Em última análise, o conceito familiar altera-se de modo significativo no século XX: a família antes nuclear agora se torna mais fechada; as revoluções sexuais alteram a forma e a composição familiar; o modo como a criança é pensada também se modifica; os pais empregados distanciam-se de seus filhos deixados aos cuidados de terceiros, mesmo que isso já tivesse surgido na Revolução Industrial; além do fato de que a violência próxima ao ambiente familiar contribua profundamente para o seu fechamento.
Demonstra-se hoje que não existe uma família ideal, mas sim uma família real, independente de sua configuração, a família foi, é, e sempre será, uma instituição social e as tentativas niilistas de sua eliminação fracassaram, não por ingenuidade, mas porque o conceito de família se tornou uma condição de existência do homem como indivíduo social.
A família é uma instituição social, como a Igreja, um Partido ou uma escola, ela não é engessada em si, pois ela é construída por pessoas, pessoas essas que mudam através dos tempos, muitos conservadores acham que devemos seguir o modelo familiar tradicional (Bolsonaro, minha gente), mas essa nostalgia que acaba acontecendo dos tempos passados, não passa de pura e simplesmente de um distorção de uma realidade em s, embora existam inumeras realidades em um mesmo contexto.
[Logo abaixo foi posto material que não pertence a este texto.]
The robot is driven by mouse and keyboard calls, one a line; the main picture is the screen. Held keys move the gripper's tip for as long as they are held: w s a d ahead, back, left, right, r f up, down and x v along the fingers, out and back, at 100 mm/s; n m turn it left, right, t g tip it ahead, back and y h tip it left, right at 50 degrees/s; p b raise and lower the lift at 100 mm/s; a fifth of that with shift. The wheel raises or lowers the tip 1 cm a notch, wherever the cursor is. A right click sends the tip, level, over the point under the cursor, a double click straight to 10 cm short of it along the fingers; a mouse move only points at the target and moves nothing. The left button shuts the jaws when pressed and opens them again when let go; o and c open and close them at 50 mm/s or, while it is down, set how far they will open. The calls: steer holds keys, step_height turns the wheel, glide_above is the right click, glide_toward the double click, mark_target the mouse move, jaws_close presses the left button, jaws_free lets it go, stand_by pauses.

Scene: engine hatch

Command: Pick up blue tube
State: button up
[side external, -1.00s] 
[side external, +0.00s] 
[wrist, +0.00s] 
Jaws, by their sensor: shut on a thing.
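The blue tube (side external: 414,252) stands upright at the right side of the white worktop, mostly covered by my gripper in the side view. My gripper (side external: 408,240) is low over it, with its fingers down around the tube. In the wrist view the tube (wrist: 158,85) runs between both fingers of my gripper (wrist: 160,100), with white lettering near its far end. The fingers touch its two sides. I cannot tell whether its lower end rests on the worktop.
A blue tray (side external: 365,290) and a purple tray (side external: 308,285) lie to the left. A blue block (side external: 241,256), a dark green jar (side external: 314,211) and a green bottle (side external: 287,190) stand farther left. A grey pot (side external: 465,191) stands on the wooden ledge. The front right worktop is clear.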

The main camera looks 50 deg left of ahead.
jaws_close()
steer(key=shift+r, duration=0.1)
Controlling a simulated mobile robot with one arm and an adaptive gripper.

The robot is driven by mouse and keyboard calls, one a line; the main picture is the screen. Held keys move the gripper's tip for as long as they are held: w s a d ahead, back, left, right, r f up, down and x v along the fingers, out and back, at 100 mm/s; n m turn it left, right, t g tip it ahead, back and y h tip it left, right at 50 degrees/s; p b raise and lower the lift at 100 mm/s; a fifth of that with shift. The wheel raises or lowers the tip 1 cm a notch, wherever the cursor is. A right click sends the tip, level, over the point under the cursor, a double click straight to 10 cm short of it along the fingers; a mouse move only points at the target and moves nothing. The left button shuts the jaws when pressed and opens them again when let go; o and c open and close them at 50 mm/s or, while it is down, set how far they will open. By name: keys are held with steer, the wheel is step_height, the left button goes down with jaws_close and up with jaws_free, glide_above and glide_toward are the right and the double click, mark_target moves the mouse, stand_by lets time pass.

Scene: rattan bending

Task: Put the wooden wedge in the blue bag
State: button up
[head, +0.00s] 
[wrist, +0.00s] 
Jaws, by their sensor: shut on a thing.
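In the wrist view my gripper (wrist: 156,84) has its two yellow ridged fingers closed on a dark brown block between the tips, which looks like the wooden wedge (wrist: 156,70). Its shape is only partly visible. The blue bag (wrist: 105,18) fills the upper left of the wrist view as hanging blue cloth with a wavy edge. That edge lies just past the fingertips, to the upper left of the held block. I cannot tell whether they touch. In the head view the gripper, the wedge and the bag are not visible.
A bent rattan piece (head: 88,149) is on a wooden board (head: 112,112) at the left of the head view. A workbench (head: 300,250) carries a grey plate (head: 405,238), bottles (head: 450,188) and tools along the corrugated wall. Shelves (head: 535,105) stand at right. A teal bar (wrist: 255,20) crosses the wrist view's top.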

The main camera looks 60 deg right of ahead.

A família, em minha visão não está ameaçada, porque a família é a primeira instituição social que somos introduzidos na sociedade como um todo, é claro que eu não estou falando que tudo tá liberado (não vai atazanar o seu avô de noventa anos, nem pegar sua prima de 18), eu estou falando que a família não deve ser idealizada, pois ela varia com tempo, com a realidade social, com a nacionalidade, com a religião, com a cultura.
[1] ENGELS, Friedrich . A Origem da Família, da Propriedade Privada e do Estado, P. 4.
[2] ARIÉ, P. História social da criança e da família, P.264
[3] ARIÉ, P. História social da criança e da família, P.270.
[4] ARIÉ, P. História social da criança e da família, P.271.
[5] KENEZ, Peter. História da União Soviética, P. 100.